* BEGIN *

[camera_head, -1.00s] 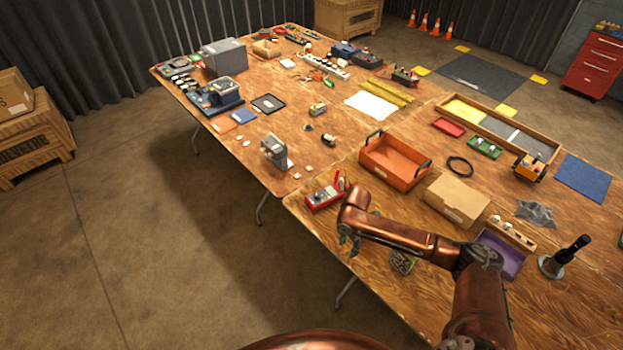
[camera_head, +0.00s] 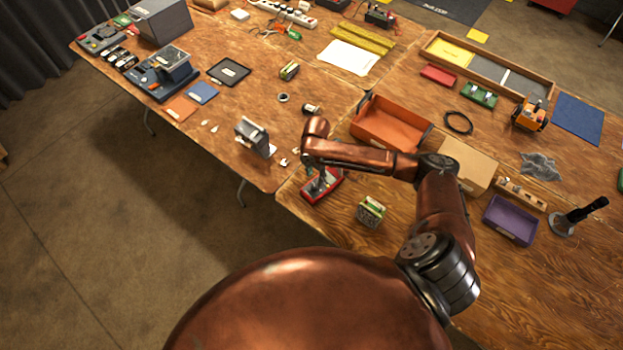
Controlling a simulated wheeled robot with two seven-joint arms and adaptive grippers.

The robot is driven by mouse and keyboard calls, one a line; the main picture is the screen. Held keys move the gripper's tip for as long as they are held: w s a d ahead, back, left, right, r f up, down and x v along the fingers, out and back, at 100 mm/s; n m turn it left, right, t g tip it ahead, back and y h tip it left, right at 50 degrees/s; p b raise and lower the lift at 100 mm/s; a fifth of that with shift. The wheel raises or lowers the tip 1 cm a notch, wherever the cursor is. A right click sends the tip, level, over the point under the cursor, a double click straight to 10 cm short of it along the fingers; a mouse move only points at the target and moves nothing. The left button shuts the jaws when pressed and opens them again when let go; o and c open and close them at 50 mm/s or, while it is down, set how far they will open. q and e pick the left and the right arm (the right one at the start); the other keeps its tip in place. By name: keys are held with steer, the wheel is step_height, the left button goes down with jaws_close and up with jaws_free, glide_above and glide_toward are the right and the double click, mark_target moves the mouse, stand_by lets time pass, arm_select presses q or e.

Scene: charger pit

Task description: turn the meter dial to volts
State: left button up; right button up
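I cannot tell whether the fingers touch the meter or are open or shut. My left gripper is not in view.
An orange tray (camera_head: 384,135) stands just behind my forearm. A small green-and-white block (camera_head: 370,211) lies right of the meter. A grey upright device (camera_head: 252,137) stands to the left. A cardboard box (camera_head: 466,163) and a purple tray (camera_head: 511,226) are farther right.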

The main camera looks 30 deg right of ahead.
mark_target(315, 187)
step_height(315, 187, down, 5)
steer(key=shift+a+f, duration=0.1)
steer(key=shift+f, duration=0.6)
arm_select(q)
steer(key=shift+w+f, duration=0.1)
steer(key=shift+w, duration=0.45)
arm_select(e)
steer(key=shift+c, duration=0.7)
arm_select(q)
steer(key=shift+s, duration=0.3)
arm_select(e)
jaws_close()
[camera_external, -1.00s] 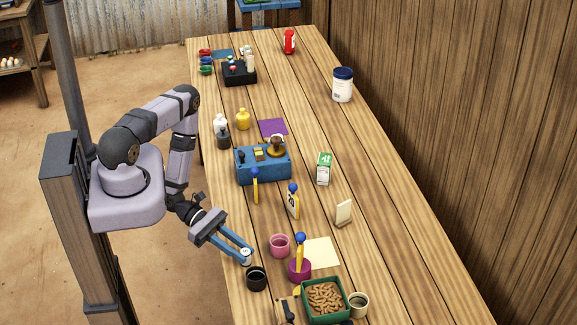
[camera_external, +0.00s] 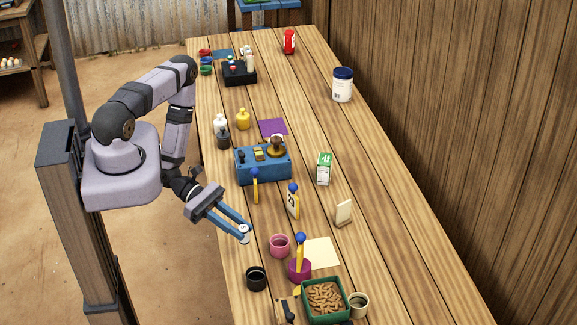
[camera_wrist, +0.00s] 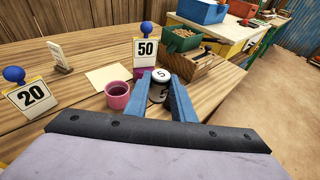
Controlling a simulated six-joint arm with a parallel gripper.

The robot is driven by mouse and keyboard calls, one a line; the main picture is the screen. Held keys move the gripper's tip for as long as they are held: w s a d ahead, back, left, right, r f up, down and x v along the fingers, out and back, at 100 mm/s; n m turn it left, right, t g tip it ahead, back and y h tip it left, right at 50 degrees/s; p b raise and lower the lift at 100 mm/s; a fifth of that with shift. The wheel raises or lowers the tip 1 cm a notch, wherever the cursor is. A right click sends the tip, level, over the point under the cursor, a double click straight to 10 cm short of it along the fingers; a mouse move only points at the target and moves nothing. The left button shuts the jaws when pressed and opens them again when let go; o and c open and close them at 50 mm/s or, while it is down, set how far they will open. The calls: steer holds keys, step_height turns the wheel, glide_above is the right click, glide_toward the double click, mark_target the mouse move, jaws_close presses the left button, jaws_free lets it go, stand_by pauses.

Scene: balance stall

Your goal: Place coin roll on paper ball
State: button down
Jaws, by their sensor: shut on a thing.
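My gripper (camera_external: 243,235) is shut on a small white-topped cylinder marked 5, which looks like the coin roll (camera_wrist: 161,75). In the external view it hangs at the fingertips near the table's left edge, behind the black cup (camera_external: 256,279) and left of the pink cup (camera_external: 280,245). In the wrist view the roll is upright between the two blue fingers, with the pink cup (camera_wrist: 118,95) to its left. I cannot make out a paper ball in either view.
Right of the pink cup are a purple holder (camera_external: 299,271) with a blue-topped sign and a pale sheet (camera_external: 322,251). A green tray (camera_external: 342,316) of brown pieces stands in front. Blue-topped signs and a blue box (camera_external: 264,171) stand farther back. The table's right side is largely clear.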

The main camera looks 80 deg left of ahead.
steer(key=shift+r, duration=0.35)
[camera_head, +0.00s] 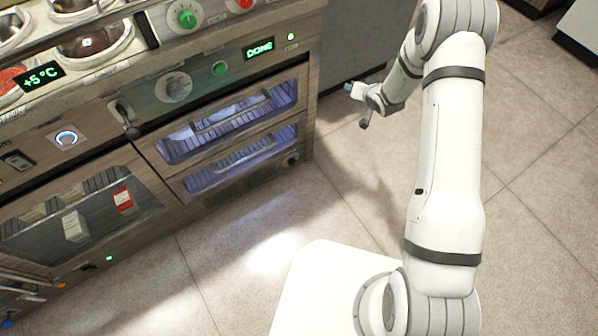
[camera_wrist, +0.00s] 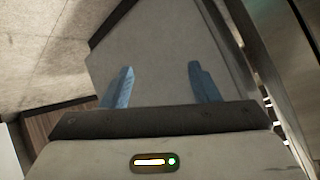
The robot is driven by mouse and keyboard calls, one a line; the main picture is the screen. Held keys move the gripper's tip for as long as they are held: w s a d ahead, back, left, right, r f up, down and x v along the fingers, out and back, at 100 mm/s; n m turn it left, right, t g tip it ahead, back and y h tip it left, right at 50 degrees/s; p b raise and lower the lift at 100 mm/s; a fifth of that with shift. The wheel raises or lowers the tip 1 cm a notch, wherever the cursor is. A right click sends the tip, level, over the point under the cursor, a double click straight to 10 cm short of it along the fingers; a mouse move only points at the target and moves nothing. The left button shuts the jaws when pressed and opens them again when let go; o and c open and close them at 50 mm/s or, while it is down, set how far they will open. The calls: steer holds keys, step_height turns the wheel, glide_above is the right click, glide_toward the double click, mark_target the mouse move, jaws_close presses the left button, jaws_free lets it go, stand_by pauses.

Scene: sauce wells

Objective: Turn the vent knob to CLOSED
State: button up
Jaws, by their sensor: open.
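Several knobs show on the steel counter front in the head view, and their labels are too small to read, so I cannot tell which is the vent knob. My gripper (camera_head: 351,90) is in the air right of the counter, apart from all knobs. In the wrist view its two blue fingers (camera_wrist: 160,72) are spread with nothing between them.
A green knob (camera_head: 186,17) and a black-handled lever (camera_head: 127,118) are on the same front. Two glass-fronted lit drawers (camera_head: 235,120) are below the display reading DONE (camera_head: 259,49). A glass-fronted compartment (camera_head: 85,215) holds cartons. The tiled floor (camera_head: 240,245) before the counter is clear.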

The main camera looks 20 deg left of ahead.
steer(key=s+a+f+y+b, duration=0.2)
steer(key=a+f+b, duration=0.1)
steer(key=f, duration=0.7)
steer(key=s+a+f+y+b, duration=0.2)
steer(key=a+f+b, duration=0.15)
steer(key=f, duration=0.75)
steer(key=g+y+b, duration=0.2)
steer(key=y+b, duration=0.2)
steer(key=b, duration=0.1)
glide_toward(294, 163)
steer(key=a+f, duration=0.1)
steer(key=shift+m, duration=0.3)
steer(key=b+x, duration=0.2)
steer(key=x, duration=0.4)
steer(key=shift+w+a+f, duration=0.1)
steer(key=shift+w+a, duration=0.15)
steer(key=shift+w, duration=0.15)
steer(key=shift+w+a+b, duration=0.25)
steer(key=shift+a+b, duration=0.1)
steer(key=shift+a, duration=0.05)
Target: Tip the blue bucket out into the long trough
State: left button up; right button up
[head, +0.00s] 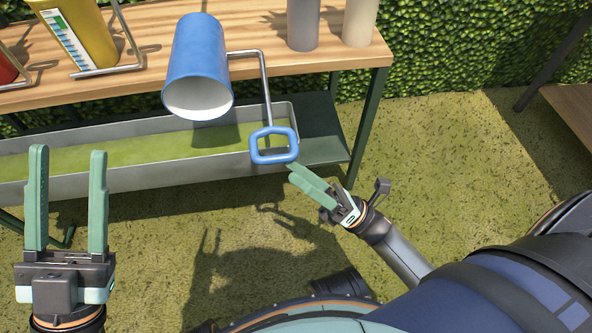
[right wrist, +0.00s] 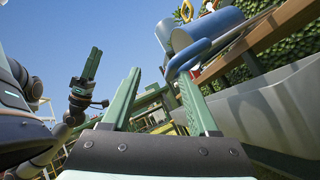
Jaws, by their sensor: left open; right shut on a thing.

* END *

§ **Work required**:
Reproduce the data above word for word from its first line through the line that holds "Task description: turn", both ends included; skip pictures.

§ **Reply**:
[camera_head, -1.00s] 
[camera_head, +0.00s] 
Controlling a simulated wheeled robot with two seven-joint arms and adaptive grippers.

The robot is driven by mouse and keyboard calls, one a line; the main picture is the screen. Held keys move the gripper's tip for as long as they are held: w s a d ahead, back, left, right, r f up, down and x v along the fingers, out and back, at 100 mm/s; n m turn it left, right, t g tip it ahead, back and y h tip it left, right at 50 degrees/s; p b raise and lower the lift at 100 mm/s; a fifth of that with shift. The wheel raises or lowers the tip 1 cm a notch, wherever the cursor is. A right click sends the tip, level, over the point under the cursor, a double click straight to 10 cm short of it along the fingers; a mouse move only points at the target and moves nothing. The left button shuts the jaws when pressed and opens them again when let go; o and c open and close them at 50 mm/s or, while it is down, set how far they will open. q and e pick the left and the right arm (the right one at the start); the other keeps its tip in place. By name: keys are held with steer, the wheel is step_height, the left button goes down with jaws_close and up with jaws_free, glide_above and glide_toward are the right and the double click, mark_target moves the mouse, stand_by lets time pass, arm_select presses q or e.

Scene: charger pit

Task description: turn the meter dial to volts

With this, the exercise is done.